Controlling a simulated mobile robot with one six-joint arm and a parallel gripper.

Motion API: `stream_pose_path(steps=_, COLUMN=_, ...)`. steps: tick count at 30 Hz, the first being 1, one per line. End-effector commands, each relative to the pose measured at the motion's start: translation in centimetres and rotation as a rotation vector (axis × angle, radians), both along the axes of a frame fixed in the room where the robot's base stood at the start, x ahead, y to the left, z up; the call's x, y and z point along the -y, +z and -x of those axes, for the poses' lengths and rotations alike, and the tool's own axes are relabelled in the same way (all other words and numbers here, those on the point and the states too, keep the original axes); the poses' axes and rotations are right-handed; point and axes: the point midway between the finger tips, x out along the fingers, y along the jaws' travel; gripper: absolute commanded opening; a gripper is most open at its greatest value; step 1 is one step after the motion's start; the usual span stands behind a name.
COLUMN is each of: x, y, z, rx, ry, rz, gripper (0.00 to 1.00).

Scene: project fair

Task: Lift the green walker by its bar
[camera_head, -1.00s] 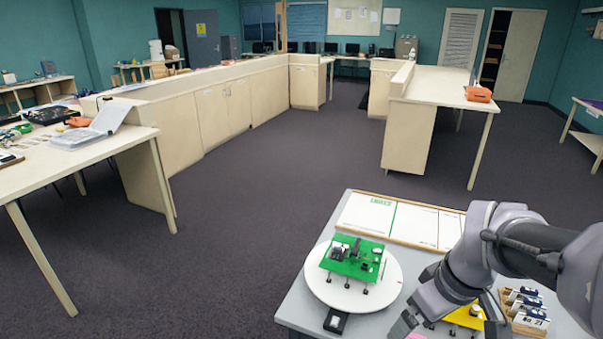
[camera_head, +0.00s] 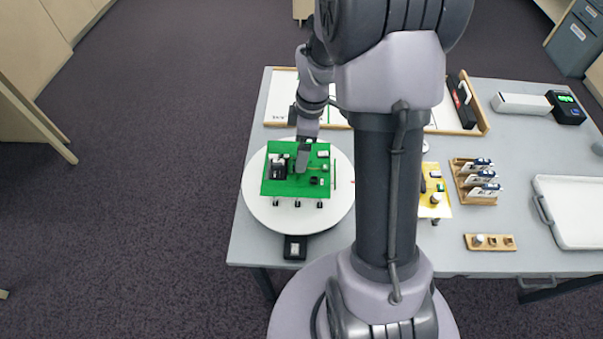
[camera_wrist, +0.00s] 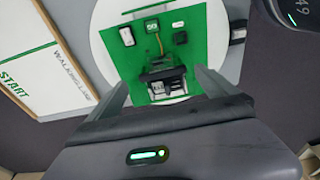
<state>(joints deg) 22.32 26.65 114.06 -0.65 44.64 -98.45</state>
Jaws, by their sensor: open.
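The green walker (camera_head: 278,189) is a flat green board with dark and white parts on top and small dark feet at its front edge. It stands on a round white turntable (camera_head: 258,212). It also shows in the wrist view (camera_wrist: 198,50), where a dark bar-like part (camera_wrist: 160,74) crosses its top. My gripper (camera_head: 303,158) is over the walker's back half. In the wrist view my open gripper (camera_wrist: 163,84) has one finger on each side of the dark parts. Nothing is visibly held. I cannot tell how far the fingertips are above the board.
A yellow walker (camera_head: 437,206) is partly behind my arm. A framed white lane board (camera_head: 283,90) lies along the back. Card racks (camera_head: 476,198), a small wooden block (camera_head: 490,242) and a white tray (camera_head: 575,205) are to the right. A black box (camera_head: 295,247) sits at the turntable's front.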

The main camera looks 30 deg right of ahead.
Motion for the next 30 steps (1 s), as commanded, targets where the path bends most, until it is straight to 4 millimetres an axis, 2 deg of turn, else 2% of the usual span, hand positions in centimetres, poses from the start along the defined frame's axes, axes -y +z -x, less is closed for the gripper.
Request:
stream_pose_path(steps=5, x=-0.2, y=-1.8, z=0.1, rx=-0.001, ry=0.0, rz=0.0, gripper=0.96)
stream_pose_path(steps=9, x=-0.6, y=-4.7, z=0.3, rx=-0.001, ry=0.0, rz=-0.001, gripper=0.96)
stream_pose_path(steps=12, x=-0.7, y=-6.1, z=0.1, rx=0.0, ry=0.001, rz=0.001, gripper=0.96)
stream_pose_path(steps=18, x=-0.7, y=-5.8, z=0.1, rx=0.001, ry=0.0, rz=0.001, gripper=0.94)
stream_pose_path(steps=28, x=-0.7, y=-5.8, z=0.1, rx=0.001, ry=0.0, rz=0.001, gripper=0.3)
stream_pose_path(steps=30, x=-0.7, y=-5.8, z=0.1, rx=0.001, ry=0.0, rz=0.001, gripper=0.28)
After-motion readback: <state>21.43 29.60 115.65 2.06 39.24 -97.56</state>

## Given instruction
Restate the entire listing word for word, excluding pictures.

## Result of the exercise
Controlling a simulated mobile robot with one six-joint arm and a parallel gripper.

Motion API: `stream_pose_path(steps=_, COLUMN=_, ...)`. steps: tick count at 30 Hz, the first being 1, one per line. End-effector commands, each relative to the pose measured at the motion's start: translation in centimetres and rotation as a rotation vector (axis × angle, radians), both along the axes of a frame fixed in the room where the robot's base stood at the start, x ahead, y to the left, z up; the call's x, y and z point along the -y, +z and -x of those axes, for the poses' lengths and rotations alike, and the tool's own axes are relabelled in the same way (all other words and numbers here, those on the point and the states too, keep the original axes); the poses' axes and rotations are right-handed; point and axes: the point midway between the finger tips, x out along the fingers, y along the jaws' travel; gripper: absolute commanded opening; a gripper is most open at its greatest value; step 1 is one step after the motion's start; the usual span stands behind a name.
COLUMN is each of: x, y, z, rx, ry, rz, gripper (0.00 to 1.00).

Scene: project fair

Task: Lift the green walker by its bar
[camera_head, -1.00s] 
[camera_head, +0.00s] 
[camera_wrist, +0.00s] 
<state>(joints deg) 22.32 26.65 114.06 -0.65 44.64 -98.45</state>
Jaws, by their sensor: open.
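The green walker (camera_head: 278,189) is a flat green board with dark and white parts on top and small dark feet at its front edge. It stands on a round white turntable (camera_head: 258,212). It also shows in the wrist view (camera_wrist: 198,50), where a dark bar-like part (camera_wrist: 160,74) crosses its top. My gripper (camera_head: 303,158) is over the walker's back half. In the wrist view my open gripper (camera_wrist: 163,84) has one finger on each side of the dark parts. Nothing is visibly held. I cannot tell how far the fingertips are above the board.
A yellow walker (camera_head: 437,206) is partly behind my arm. A framed white lane board (camera_head: 283,90) lies along the back. Card racks (camera_head: 476,198), a small wooden block (camera_head: 490,242) and a white tray (camera_head: 575,205) are to the right. A black box (camera_head: 295,247) sits at the turntable's front.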

The main camera looks 30 deg right of ahead.
Motion for the next 30 steps (1 s), as commanded, targets where the path bends most, until it is straight to 4 millimetres an axis, 2 deg of turn, else 2% of the usual span, hand positions in centimetres, poses from the start along the defined frame's axes, axes -y +z -x, less is closed for the gripper.
Request:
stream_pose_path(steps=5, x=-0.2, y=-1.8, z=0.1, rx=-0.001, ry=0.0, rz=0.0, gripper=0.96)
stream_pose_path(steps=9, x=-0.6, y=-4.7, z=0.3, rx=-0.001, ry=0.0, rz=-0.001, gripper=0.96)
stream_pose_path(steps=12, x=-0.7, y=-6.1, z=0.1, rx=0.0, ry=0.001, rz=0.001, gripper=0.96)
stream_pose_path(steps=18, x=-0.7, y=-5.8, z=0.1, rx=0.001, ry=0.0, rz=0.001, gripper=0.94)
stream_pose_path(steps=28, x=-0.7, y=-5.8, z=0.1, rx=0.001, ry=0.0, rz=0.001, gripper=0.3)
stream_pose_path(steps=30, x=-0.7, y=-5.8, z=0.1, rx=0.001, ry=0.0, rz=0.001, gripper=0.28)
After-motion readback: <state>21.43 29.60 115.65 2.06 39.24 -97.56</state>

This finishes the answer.